• THE REQUEST
Wherever the string "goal" appears in a line, extract that line.

• RECORDS TO PROCESS
"""

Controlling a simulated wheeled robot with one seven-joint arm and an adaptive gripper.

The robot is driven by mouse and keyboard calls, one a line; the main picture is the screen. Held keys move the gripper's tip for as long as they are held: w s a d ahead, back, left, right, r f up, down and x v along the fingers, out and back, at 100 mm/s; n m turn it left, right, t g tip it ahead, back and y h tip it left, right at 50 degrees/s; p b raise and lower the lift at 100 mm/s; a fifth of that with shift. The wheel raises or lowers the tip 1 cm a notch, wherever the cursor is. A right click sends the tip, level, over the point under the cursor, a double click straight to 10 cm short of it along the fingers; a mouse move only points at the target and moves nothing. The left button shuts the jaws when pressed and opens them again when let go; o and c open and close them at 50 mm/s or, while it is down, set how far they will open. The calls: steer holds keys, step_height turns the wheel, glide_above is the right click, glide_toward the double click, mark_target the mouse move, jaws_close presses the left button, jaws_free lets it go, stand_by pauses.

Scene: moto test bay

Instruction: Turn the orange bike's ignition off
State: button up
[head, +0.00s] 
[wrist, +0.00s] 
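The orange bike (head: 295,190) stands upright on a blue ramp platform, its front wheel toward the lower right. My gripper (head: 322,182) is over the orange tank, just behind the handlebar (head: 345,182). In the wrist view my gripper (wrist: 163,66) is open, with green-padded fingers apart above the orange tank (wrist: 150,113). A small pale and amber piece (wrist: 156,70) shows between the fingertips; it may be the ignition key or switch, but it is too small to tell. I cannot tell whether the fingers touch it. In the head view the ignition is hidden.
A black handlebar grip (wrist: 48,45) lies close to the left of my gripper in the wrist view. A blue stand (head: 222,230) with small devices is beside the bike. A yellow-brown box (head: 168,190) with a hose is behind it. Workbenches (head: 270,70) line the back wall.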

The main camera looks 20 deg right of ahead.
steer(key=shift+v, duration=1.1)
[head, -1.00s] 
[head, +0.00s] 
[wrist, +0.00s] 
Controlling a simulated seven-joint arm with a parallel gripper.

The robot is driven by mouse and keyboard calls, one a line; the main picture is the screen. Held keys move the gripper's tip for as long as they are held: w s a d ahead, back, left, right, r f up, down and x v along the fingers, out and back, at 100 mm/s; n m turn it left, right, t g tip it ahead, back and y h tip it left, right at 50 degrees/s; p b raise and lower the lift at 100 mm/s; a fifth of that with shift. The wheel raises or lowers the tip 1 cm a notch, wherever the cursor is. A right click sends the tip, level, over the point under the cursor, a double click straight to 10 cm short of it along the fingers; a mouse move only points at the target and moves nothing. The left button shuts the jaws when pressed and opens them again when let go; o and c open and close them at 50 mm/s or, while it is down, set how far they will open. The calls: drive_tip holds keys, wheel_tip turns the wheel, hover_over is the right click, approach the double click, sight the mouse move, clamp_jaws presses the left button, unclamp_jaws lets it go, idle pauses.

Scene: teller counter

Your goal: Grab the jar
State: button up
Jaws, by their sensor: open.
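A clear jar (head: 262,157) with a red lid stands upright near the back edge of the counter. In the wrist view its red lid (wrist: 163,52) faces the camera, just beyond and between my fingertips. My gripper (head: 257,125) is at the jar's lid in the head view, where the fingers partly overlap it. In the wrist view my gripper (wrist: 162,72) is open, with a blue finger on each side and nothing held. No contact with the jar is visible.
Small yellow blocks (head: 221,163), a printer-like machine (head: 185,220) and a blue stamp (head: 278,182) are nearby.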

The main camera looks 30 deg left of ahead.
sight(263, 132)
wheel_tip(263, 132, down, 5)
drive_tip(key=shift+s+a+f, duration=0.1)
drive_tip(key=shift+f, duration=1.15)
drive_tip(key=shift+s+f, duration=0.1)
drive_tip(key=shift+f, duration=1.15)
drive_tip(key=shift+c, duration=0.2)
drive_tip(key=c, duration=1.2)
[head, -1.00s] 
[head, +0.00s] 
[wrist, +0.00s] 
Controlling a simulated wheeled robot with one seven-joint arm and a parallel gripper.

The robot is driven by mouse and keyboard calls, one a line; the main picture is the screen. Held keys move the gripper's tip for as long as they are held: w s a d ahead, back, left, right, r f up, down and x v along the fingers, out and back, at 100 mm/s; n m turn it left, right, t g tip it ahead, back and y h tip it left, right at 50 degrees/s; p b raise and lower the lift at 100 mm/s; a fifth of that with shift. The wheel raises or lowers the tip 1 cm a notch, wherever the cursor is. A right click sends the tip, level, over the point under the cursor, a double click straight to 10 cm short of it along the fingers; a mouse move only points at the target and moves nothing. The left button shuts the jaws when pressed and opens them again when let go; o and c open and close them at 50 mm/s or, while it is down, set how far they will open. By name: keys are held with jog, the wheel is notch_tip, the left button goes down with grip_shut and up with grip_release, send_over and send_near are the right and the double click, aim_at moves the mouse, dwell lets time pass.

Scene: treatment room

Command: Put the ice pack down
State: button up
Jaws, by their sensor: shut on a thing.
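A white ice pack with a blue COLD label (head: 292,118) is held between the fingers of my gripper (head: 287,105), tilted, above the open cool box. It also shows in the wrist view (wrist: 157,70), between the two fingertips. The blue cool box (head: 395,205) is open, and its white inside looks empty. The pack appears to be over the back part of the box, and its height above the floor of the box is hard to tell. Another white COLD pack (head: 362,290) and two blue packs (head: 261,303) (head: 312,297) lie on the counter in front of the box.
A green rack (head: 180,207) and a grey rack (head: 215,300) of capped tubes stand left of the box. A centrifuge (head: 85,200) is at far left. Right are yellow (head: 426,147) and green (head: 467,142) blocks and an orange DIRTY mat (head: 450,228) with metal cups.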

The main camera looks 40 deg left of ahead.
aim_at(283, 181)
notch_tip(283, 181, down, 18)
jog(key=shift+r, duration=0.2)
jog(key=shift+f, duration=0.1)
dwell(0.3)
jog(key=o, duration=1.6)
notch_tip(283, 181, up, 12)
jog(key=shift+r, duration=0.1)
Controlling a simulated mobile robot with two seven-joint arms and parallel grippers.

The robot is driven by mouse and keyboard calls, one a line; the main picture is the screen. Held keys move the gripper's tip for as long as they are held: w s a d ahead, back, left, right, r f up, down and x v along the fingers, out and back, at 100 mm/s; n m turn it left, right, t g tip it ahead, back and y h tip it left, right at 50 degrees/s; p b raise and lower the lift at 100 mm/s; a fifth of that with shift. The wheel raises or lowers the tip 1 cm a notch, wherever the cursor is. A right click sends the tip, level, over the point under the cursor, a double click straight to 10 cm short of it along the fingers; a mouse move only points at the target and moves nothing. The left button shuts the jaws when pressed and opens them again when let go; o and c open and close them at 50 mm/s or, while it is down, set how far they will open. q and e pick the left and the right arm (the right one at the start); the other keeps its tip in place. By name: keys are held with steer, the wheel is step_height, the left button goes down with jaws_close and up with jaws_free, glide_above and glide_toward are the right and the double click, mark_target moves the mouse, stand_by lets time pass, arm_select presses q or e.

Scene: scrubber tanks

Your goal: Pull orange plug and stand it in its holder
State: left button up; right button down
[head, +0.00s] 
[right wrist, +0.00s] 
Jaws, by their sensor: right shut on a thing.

"""

• COMPLETED TASK
Your goal: Grab the jar
Your goal: Pull orange plug and stand it in its holder

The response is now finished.